_Your task:_ Pick out each line of the records in which the word "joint" appears.

(Records of robot episodes)
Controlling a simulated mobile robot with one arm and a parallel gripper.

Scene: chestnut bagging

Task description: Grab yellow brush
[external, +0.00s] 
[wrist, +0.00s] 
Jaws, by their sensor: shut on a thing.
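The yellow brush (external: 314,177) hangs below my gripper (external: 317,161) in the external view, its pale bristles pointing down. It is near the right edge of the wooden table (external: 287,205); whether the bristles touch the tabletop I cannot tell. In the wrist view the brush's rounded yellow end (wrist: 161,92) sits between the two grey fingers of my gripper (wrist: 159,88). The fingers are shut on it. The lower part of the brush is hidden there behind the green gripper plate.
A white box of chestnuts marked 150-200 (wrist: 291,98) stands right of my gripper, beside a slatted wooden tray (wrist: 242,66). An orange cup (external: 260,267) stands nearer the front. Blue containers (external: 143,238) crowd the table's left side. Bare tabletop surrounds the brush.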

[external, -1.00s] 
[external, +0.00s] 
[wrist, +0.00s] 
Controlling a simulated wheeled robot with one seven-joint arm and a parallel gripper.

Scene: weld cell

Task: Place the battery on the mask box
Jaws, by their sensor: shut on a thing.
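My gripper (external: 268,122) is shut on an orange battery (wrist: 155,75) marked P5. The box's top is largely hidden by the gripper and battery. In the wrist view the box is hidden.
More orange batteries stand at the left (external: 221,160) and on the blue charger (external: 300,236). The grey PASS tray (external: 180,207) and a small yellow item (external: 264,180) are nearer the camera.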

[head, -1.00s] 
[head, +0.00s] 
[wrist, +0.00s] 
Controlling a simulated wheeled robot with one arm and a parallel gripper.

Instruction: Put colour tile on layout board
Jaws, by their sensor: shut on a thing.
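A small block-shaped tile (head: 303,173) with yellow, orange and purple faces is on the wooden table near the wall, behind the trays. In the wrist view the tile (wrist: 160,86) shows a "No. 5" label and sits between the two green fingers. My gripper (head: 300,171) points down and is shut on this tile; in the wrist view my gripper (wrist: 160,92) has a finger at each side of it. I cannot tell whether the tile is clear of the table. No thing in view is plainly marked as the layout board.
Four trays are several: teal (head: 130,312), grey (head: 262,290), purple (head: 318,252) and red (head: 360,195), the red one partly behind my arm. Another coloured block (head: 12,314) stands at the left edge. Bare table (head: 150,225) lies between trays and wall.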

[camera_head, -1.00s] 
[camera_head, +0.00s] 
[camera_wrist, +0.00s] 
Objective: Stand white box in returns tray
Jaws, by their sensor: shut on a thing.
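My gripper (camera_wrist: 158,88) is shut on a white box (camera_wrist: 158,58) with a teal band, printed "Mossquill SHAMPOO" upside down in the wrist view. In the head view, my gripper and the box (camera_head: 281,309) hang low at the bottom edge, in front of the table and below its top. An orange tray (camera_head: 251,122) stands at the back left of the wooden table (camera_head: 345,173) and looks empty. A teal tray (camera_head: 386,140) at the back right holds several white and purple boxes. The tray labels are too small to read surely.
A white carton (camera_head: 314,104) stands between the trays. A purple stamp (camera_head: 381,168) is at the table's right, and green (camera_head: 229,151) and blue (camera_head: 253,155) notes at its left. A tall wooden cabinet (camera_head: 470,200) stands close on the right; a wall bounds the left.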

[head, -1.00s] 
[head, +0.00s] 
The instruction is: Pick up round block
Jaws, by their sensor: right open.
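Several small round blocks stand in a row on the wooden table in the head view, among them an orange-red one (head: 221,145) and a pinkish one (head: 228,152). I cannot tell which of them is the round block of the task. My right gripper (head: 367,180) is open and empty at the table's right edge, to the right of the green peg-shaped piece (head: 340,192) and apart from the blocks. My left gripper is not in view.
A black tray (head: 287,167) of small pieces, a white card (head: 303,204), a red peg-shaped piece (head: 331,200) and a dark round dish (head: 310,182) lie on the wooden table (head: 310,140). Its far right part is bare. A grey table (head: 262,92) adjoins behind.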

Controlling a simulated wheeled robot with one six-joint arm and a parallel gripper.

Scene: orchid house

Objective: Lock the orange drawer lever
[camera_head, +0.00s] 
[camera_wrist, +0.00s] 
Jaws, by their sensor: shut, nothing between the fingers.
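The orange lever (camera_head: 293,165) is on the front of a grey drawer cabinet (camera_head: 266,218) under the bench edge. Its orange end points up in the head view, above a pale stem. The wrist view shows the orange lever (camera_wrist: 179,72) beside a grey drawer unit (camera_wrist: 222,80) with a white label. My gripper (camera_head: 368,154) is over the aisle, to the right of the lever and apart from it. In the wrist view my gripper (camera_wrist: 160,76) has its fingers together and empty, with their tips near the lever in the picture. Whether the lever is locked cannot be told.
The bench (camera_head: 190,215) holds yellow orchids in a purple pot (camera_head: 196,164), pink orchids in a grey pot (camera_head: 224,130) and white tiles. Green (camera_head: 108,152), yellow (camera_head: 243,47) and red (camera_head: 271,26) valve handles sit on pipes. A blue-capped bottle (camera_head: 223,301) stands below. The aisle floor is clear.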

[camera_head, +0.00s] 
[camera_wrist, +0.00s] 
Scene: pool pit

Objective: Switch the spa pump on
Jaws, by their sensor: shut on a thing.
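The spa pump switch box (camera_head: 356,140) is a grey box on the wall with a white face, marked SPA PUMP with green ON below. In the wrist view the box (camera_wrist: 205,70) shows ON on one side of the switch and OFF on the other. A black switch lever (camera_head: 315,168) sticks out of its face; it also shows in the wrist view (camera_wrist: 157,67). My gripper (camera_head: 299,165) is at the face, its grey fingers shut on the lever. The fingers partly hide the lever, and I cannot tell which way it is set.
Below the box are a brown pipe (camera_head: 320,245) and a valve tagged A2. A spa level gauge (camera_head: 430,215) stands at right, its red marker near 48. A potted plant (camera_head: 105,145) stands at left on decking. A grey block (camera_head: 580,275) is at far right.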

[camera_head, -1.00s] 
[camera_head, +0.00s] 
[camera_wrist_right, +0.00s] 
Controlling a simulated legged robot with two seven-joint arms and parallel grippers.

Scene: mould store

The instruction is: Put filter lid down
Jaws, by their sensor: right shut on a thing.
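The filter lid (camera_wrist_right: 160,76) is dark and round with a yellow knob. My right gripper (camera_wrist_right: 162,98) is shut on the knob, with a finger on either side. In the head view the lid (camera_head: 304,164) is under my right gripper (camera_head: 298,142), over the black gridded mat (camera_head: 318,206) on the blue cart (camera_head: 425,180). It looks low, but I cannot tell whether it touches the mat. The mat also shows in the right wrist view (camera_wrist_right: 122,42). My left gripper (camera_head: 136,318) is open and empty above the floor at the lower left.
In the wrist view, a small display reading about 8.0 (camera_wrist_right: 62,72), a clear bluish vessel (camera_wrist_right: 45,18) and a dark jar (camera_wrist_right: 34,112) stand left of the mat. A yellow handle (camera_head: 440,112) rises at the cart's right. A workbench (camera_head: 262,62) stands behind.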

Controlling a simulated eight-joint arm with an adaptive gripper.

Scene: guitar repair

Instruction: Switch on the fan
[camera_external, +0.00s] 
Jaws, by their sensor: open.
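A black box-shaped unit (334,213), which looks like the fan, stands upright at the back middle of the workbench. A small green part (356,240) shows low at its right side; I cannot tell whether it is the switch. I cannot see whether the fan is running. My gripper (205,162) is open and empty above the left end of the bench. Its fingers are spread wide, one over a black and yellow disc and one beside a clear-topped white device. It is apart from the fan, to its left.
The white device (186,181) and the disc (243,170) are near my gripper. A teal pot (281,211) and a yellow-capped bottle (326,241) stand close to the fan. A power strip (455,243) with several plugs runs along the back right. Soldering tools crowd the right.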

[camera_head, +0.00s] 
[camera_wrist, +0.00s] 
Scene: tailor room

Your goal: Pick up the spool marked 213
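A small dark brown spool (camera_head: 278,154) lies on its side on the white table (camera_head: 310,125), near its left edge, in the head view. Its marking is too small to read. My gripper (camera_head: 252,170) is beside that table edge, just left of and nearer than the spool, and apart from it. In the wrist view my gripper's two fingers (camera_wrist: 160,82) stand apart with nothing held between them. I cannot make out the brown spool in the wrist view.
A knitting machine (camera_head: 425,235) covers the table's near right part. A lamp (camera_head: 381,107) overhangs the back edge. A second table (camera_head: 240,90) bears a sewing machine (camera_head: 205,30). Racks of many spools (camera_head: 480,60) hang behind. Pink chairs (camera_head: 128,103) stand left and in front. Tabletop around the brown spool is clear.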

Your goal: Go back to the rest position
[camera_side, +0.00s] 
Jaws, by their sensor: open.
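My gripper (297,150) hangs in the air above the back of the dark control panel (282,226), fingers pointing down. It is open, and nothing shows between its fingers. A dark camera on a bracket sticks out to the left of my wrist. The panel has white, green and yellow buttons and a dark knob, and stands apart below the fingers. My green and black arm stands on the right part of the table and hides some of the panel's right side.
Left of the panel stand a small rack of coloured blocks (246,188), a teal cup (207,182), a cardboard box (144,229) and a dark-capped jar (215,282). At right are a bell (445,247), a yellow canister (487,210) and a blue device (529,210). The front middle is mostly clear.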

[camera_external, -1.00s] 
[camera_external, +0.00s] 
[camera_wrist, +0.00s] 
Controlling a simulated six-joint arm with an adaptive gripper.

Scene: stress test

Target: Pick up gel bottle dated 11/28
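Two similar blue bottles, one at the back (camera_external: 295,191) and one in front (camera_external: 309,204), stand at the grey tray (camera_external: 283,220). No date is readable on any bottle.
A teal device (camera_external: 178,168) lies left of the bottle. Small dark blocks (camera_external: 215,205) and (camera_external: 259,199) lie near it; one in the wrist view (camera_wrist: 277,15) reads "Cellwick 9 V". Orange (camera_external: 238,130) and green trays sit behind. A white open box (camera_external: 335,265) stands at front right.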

_Solution to this task:_
Controlling a simulated wheeled robot with one seven-joint arm and a parallel gripper.
Controlling a simulated wheeled robot with one six-joint arm and a parallel gripper.
Controlling a simulated legged robot with two seven-joint arms and parallel grippers.
Controlling a simulated eight-joint arm with an adaptive gripper.
Controlling a simulated six-joint arm with an adaptive gripper.

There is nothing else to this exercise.